◆ Task description:
Only the lines from the one holding "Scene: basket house" to the end should be retyped, exactly, with both ends included and no pictures.

◆ Given information:
--*--
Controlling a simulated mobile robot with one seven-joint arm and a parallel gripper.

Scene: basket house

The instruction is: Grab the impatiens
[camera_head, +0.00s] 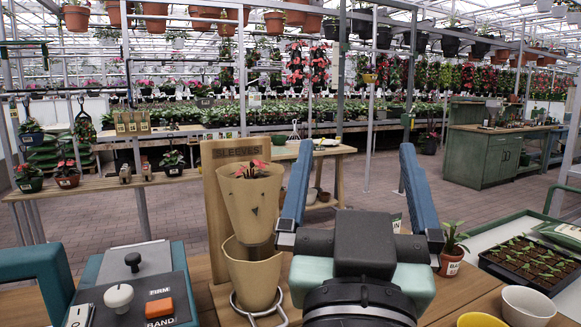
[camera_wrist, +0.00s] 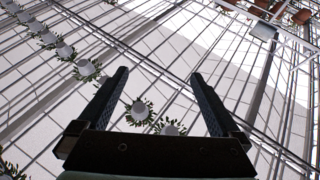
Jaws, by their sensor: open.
--*--
◆ Written response:
Scene: basket house

The instruction is: Grab the impatiens
[camera_head, +0.00s] 
[camera_wrist, +0.00s] 
Jaws, by their sensor: open.

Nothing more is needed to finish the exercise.